What this task involves
Begin with the first line of the listing and quote every line through the one containing "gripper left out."; give only those lines.

Dataset excerpt
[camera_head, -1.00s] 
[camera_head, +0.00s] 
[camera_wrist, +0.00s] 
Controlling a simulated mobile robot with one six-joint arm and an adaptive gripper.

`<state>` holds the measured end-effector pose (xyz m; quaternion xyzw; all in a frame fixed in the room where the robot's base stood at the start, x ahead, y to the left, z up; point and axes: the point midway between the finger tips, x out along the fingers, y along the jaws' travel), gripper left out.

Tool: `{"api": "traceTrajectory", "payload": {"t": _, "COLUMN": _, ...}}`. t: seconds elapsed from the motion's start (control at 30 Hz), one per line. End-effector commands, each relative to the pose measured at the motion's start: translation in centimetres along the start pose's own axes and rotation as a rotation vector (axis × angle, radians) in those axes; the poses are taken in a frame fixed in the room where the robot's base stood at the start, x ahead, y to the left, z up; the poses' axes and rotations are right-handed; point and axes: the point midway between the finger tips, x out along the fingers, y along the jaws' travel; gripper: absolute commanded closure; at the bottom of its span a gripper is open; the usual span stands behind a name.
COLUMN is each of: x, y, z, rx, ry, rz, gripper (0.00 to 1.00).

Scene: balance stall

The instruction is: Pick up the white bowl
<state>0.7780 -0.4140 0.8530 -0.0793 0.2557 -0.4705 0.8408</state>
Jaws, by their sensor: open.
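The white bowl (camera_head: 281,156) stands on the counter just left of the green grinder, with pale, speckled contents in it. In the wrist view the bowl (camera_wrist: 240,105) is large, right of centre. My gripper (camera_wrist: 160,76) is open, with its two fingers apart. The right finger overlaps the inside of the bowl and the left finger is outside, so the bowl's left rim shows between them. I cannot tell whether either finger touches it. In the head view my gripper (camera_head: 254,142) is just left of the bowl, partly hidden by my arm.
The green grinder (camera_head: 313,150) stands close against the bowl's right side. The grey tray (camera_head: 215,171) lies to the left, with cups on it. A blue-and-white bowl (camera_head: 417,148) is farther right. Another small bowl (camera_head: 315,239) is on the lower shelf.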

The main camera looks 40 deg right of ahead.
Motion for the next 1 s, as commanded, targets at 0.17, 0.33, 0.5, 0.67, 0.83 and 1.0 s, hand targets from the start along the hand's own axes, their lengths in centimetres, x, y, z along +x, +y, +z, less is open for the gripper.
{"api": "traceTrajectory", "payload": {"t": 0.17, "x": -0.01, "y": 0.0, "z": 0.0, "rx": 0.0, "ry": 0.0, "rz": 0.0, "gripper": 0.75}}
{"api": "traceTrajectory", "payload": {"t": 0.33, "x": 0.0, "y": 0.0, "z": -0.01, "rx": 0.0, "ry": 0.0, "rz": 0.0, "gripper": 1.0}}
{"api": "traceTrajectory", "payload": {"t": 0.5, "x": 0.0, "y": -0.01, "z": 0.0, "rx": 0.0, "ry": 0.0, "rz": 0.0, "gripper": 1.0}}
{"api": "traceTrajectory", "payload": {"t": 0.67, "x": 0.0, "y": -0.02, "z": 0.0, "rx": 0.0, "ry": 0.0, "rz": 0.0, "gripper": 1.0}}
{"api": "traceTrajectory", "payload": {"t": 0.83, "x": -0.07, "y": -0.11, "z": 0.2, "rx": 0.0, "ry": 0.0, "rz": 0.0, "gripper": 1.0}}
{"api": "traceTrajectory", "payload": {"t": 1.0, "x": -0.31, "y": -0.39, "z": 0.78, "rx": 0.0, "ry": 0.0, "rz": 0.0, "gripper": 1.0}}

Complete output
[camera_head, -1.00s] 
[camera_head, +0.00s] 
[camera_wrist, +0.00s] 
Controlling a simulated mobile robot with one six-joint arm and an adaptive gripper.

`<state>` holds the measured end-effector pose (xyz m; quaternion xyzw; all in a frame fixed in the room where the robot's base stood at the start, x ahead, y to the left, z up; point and axes: the point midway between the finger tips, x out along the fingers, y along the jaws' travel), gripper left out.

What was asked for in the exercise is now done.